Eine Unverschämtheit aber ist das Verschweigen der Massakerpolitik des Mannes, den er hier lobpreist. Im letzten Gazakrieg wurden von der Soldateska Israels 2131 Menschen ermordet, davon 1473 Zivilisten, unter ihnen 501 Kinder und 257 Frauen. Dazu geht dem Heuchler Casdorff kein einziges Wort über die Lippen. Er äußert sich nicht zum illegalen, weil zusammengeraubten und zusammengestohlenen sowie unkontrollierten Atomwaffenprogramm des Massakerstaats, nicht zu Landraub und Ausradieren Palästinas, nicht zur willkürlichen Entführung von Palästinensern von der West Bank und aus dem Gazastreifen.
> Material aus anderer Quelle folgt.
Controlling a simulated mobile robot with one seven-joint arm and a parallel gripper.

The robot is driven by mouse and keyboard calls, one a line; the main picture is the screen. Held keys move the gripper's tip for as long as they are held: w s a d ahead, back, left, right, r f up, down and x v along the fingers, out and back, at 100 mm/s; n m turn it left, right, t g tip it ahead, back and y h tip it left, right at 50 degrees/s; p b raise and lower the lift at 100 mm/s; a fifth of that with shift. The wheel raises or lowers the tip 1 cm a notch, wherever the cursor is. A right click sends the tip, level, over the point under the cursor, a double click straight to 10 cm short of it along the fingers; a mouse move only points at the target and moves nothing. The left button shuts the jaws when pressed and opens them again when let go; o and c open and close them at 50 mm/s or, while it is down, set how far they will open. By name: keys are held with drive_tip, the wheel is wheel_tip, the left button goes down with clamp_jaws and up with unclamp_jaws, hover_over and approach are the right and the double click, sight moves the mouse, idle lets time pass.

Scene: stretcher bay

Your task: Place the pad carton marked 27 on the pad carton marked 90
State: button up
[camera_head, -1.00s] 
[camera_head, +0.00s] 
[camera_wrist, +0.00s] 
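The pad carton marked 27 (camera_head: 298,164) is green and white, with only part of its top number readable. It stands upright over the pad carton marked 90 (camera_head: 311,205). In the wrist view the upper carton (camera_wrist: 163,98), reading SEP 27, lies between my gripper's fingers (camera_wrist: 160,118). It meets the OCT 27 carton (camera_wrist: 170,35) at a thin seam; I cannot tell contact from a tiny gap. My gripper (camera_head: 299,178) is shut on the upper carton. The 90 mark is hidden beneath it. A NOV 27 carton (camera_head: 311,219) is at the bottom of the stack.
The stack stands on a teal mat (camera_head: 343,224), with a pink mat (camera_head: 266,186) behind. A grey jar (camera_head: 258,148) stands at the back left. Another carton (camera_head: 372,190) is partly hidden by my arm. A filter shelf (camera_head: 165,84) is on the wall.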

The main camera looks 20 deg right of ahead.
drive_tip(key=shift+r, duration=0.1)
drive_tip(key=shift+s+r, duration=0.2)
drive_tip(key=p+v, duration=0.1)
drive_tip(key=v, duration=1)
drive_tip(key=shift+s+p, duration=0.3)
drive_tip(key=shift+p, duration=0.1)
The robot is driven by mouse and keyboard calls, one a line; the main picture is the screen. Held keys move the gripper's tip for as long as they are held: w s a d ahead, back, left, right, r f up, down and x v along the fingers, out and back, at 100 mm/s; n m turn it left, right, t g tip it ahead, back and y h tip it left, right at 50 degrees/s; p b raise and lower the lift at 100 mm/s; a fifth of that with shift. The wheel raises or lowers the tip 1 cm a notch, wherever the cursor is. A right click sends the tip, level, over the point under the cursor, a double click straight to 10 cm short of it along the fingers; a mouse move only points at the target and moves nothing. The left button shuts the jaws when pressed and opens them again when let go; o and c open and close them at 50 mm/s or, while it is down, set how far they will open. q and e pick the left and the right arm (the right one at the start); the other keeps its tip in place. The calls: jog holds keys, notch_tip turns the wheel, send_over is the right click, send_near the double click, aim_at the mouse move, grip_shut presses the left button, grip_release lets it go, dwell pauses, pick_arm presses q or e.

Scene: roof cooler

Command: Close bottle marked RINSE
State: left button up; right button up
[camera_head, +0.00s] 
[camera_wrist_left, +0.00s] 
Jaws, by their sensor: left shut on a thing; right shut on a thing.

Jüngst waren unter den 22 Entführten auch wieder sieben Kinder.

Man täte Casdorff sicherlich unrecht, ziehe man ihn einer Auftragsarbeit. Ich fürchte, es ist noch schlimmer. Obwohl alle Fakten nachprüfbar sind, obwohl die Lüge offensichtlich ist, schreibt er seinen Artikel, wie er ihn schreibt. Er ist ein Überzeugungstäter. Das macht es noch schlimmer, denn er wird sich irgendwann, wenn das Mäntelchen nach dem neuen Wind ausgerichtet und das Gewinde im Hals eine Drehung weiter gedreht worden sind, Fragen stellen müssen. Ich hoffe, ich bin dabei.


Update:

DNI James Clapper hat sowohl den Iran als auch die von ihm unterstützte Hezbollah aus der Liste der terroristischen Bedrohungen gestrichen, berichtet die iranische Agentur PressTV:
Highlighting Iran’s regional role, the report pointed to the Islamic Republic’s “intentions to dampen sectarianism, build responsive partners, and deescalate tensions with Saudi Arabia.”

Iran has “overarching strategic goals of enhancing its security, prestige, and regional influence [that] have led it to pursue capabilities to meet its civilian goals,” the report said.

The report also said that Hezbollah is countering ISIL Takfiri terrorists in Syria and Iraq.

Update 2:

Mittlerweile bestätigten die Times of Israel und Newsweek diese Meldung.